Straw has been used as a building material for centuries for thatch roofing and also mixed with earth in cob and wattle and daub walls. Straw is derived from grasses and is regarded as a renewable building material. Strawbale walls are surprisingly resistant to fire, vermin and decay. Finished straw bale walls are invariably rendered with cement or earth so that the straw is not visible. The final appearance of rendered straw bale can be very smooth and almost indistinguishable from rendered masonry, or it can be more expressive and textural.


A photo of a building’s exterior wall made of strawbales. There are several plants along the wall, and a brick footpath alongside the home.

Green roofs and walls

Green roofs and walls are building elements designed to support living vegetation in order to improve a building’s performance. Also known as ‘living’ roofs and walls, they are emerging as important additions to the palette of construction techniques for creating healthy, ecologically responsible buildings. They can contribute to thermal performance, stormwater management, biodiversity conservation and local food production.
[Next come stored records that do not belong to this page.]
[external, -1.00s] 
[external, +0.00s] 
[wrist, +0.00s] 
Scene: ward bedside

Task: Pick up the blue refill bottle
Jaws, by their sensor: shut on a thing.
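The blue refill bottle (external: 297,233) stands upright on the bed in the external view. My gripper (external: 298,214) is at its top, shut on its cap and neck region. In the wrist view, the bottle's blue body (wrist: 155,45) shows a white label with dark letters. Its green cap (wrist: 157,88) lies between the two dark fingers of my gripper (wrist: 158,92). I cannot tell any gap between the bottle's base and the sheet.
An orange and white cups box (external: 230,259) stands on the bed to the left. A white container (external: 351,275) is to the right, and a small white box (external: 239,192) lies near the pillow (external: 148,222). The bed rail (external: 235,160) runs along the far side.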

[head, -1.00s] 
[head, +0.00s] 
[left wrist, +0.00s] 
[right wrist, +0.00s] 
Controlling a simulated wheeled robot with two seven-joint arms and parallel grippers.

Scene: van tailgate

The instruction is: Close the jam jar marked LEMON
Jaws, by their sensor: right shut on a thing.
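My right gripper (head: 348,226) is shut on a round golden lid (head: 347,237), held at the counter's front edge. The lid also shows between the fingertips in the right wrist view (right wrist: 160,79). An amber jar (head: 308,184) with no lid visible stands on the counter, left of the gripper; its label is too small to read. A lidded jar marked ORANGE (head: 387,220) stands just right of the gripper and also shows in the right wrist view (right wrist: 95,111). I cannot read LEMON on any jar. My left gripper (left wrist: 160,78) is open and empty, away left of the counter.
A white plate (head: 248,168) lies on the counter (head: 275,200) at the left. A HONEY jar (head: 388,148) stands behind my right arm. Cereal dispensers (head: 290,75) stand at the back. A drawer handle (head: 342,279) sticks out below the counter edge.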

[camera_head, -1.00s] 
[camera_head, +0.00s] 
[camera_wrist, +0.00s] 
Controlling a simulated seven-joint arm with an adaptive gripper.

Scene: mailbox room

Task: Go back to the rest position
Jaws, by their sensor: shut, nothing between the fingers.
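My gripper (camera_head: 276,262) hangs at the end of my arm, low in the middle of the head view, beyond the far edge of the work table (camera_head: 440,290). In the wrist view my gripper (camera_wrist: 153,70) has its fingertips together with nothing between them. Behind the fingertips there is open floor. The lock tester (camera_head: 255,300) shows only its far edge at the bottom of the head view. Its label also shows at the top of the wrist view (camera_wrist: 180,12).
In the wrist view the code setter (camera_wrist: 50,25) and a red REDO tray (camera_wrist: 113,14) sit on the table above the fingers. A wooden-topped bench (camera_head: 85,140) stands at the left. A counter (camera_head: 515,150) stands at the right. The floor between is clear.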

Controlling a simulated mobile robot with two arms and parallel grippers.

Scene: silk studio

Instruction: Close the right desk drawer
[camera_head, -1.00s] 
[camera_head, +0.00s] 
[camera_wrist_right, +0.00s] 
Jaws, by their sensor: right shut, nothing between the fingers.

A green roof is a roof surface, flat or pitched, that is planted partially or completely with vegetation and a growing medium over a waterproof membrane. They may be ‘extensive’ and have a thin growing medium with groundcover vegetation, or ‘intensive’ and have soil 200mm deep or more supporting vegetation up to the size of trees. Green walls are external or internal vertical building elements that support a cover of vegetation that is rooted either in stacked pots or growing mats.


A photo of a rooftop garden, with a glass skylight and some paving.